* Start Rows *

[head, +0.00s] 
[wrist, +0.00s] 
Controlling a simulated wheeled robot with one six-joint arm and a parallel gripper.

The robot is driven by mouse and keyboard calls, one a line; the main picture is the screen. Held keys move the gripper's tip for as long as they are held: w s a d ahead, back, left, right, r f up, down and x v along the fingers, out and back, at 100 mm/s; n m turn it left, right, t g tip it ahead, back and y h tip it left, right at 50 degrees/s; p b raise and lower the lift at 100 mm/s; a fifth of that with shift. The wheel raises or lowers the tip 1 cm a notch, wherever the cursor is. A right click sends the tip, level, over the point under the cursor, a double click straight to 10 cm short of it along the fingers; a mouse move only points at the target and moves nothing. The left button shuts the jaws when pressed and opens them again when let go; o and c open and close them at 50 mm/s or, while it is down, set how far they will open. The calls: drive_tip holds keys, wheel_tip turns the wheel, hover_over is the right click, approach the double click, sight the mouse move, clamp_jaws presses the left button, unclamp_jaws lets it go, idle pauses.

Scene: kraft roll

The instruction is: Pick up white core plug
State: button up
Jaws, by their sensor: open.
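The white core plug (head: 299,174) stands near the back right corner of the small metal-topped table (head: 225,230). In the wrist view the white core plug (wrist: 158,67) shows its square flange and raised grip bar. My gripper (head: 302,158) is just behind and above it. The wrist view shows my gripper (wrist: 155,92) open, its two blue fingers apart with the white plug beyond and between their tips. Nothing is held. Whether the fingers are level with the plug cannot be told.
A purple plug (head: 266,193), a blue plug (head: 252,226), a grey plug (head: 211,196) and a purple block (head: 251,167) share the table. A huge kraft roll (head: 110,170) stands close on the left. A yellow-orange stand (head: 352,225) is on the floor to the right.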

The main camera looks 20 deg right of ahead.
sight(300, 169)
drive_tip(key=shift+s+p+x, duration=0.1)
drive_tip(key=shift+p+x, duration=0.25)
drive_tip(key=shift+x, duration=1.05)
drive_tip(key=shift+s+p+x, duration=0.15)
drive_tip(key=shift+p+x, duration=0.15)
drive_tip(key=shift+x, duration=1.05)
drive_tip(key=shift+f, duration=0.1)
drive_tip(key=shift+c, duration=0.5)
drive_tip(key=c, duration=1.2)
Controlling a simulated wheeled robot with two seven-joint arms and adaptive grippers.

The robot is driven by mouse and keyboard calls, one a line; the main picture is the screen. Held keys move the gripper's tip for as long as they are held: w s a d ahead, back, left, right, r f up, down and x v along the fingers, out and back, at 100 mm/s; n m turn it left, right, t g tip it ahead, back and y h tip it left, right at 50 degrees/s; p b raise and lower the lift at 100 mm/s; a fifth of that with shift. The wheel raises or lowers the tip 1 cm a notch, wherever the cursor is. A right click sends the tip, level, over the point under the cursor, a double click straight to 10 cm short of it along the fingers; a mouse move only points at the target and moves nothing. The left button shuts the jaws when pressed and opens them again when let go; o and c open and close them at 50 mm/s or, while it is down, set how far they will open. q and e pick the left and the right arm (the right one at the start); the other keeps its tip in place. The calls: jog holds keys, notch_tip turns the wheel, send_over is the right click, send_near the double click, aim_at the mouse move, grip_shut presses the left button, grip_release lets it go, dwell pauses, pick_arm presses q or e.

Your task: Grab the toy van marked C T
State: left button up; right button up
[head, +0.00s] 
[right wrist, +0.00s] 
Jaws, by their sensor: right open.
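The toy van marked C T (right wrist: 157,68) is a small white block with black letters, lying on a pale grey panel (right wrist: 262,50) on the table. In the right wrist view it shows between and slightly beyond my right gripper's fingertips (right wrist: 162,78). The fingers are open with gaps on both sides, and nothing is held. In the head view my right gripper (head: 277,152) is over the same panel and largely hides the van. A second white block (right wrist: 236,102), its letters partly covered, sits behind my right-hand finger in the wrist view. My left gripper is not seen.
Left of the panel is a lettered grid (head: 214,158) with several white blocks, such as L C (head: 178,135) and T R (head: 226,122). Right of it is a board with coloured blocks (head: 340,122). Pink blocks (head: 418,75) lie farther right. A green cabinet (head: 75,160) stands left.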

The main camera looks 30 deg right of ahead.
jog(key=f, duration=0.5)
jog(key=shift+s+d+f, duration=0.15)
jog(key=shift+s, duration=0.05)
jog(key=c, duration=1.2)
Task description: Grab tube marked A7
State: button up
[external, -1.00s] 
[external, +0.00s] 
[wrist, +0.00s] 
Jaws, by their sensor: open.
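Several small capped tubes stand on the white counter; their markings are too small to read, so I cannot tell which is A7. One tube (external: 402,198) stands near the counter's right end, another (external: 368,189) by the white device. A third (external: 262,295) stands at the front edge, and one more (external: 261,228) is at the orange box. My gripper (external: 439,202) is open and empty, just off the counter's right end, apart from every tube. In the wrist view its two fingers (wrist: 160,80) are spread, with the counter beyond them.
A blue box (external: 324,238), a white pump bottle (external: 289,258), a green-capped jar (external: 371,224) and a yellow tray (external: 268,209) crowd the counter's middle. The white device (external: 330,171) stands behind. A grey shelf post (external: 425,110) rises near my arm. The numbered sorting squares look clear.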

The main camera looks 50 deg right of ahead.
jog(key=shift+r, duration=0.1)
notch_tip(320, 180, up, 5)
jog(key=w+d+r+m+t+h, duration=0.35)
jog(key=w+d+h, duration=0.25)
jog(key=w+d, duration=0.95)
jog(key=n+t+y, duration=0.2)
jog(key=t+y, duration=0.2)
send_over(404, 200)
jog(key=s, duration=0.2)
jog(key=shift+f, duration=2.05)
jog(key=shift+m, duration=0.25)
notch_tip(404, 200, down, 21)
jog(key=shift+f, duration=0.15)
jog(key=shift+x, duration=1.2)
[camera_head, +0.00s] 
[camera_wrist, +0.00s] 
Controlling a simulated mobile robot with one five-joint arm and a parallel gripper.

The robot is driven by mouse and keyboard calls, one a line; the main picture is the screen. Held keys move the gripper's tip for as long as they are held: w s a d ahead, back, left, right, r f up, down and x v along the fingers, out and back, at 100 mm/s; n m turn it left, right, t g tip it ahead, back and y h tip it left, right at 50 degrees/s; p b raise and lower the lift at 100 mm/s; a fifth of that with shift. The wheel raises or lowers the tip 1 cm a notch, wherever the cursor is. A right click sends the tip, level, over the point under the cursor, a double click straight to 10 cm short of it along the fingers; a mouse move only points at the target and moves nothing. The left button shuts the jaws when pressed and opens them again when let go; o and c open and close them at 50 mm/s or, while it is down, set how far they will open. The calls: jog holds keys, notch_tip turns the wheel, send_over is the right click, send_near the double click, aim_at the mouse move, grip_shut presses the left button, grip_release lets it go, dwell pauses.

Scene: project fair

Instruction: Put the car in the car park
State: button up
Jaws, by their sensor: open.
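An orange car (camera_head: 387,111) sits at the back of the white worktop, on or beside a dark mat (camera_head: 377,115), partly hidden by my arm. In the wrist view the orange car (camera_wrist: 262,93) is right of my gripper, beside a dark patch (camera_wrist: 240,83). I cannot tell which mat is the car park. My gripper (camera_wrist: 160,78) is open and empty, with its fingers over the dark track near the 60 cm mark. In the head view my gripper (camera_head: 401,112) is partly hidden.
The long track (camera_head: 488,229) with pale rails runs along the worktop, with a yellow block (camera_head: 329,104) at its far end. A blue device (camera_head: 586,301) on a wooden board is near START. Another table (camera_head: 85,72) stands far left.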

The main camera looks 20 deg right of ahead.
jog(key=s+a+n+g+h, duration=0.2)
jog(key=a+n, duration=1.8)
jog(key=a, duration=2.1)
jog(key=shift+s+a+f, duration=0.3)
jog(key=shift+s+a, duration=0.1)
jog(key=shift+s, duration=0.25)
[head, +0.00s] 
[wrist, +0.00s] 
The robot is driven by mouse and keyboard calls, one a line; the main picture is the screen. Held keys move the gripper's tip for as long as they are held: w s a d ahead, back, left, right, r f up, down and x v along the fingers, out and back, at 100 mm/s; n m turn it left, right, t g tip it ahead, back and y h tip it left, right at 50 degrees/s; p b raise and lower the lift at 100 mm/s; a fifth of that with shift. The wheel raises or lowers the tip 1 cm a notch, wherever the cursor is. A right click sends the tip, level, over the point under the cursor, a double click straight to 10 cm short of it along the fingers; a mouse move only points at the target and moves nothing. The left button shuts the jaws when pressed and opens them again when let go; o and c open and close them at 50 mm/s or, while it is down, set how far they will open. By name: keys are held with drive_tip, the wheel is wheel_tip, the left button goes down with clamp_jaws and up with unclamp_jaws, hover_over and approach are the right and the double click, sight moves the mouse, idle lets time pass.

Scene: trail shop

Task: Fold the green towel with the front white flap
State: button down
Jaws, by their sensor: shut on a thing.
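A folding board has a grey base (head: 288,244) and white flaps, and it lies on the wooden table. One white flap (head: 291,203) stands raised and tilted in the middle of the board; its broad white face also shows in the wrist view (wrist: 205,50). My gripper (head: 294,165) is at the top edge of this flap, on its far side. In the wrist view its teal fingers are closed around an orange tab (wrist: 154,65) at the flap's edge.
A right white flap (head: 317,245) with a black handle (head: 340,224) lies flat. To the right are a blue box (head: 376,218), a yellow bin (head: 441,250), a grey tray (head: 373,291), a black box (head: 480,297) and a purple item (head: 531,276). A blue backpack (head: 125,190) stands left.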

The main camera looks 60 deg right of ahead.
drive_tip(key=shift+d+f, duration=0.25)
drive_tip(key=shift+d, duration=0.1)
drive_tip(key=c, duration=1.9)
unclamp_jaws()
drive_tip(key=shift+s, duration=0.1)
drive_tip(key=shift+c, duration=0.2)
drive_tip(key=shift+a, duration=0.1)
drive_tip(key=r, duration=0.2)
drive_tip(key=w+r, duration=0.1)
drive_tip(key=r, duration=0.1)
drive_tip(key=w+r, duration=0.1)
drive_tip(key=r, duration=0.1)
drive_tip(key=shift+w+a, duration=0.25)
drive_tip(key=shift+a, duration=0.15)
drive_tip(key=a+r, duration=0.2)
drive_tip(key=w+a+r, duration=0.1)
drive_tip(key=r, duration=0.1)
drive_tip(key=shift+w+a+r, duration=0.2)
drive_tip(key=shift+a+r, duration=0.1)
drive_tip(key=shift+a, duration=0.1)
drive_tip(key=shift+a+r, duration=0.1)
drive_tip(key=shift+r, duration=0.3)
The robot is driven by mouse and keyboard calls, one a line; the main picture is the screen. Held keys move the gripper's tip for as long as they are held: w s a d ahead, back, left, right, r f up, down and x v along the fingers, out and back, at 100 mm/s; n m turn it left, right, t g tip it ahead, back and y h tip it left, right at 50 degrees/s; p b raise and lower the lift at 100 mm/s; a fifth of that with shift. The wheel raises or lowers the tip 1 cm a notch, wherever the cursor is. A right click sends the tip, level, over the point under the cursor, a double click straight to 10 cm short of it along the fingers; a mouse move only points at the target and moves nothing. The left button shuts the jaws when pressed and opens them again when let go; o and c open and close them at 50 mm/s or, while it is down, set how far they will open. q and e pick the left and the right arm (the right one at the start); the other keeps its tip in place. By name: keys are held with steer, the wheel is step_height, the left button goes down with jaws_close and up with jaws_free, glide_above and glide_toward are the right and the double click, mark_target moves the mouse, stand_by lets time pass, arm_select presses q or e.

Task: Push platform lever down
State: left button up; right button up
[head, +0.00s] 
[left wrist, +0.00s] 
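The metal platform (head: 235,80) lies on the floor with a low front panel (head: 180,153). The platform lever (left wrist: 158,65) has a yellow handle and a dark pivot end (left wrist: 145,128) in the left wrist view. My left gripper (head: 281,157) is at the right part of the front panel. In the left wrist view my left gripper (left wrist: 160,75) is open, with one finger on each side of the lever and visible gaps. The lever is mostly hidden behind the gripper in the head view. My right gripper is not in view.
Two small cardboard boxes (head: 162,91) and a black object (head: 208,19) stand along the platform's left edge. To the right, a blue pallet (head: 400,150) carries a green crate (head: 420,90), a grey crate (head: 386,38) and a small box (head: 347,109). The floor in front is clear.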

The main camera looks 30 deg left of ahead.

* End Rows *

** Instructions for the task **
Beginning at the first line of the records, give again each line exactly as written, ending with the line that contains "Controlling a simulated wheeled robot with one".

** Answer in full **
[head, +0.00s] 
[wrist, +0.00s] 
Controlling a simulated wheeled robot with one six-joint arm and a parallel gripper.

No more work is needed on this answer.